The Roosevelt quote is really about self-esteem. Inferior and superior are states of self-esteem. And it’s true, if you have high self-esteem then you will not easily be taken down a notch by those who wish you challenge you. But the quote implies that self-esteem is something you can decide. Is that so?

The quote also raises the question: is someone with high self-esteem impervious to hurt? Should they be? What does that do to a person who is unable to feel hurt? Maybe there are times in our lives where we should be hurt, so we don’t get too ahead of ourselves. Just sayin’.

Then we have the Louis C.K. quote, which seems to me more about having empathy for those you’ve hurt no matter if their hurt is justified in your eyes. Since you are the one that caused the pain, your acknowledgement of it might be the only thing that can undo it, so it is your moral duty to do so. It has nothing to do with you and everything to do with them. It’s a bit of a lofty idea, to expect everyone to cave so easily to those they have hurt when there was a reason – maybe even a valid one – to do it in the first place. But let’s say he’s talking about the hurt one inadvertently causes.

Context in light of recent events (refusing the address the allegations of the women who felt violated) gives this a little…hypocritical edge.

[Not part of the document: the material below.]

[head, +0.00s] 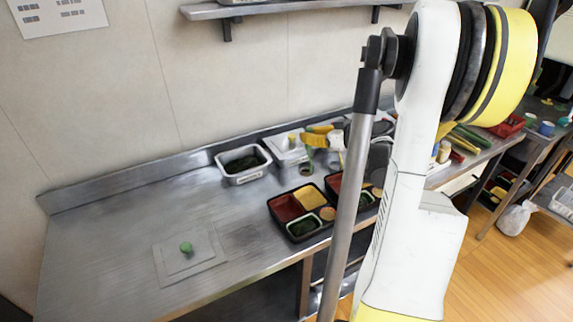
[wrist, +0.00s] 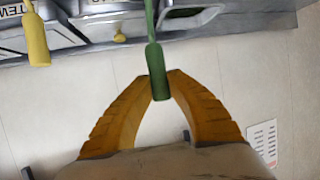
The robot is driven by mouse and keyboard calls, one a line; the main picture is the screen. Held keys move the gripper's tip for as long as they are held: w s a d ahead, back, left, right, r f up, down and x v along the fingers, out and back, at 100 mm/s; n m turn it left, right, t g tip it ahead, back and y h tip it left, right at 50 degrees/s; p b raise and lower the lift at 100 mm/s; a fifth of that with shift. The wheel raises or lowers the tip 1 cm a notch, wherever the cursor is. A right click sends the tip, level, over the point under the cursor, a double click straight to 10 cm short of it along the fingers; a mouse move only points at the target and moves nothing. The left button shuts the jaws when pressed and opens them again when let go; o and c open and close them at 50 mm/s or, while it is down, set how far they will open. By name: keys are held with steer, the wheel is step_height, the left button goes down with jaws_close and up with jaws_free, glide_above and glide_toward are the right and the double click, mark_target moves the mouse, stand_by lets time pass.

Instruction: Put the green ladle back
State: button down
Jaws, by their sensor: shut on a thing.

BUT WAIT. Upon further investigation, this quote is from season 5 episode 3 of Louis, where his character has to draw the line with a friend whose roughhousing goes too far, admit his friend’s protests:

“You’re hitting me and you’re physically hurting me and that’s where I have to draw the line. I’m telling you that it hurt and you don’t get to deny that. When a person tells you that you hurt them, you don’t get to decide that you didn’t.”

Goddamnit, it’s PHYSICAL pain he’s talking about!! Will I ever read a quote properly out of context?!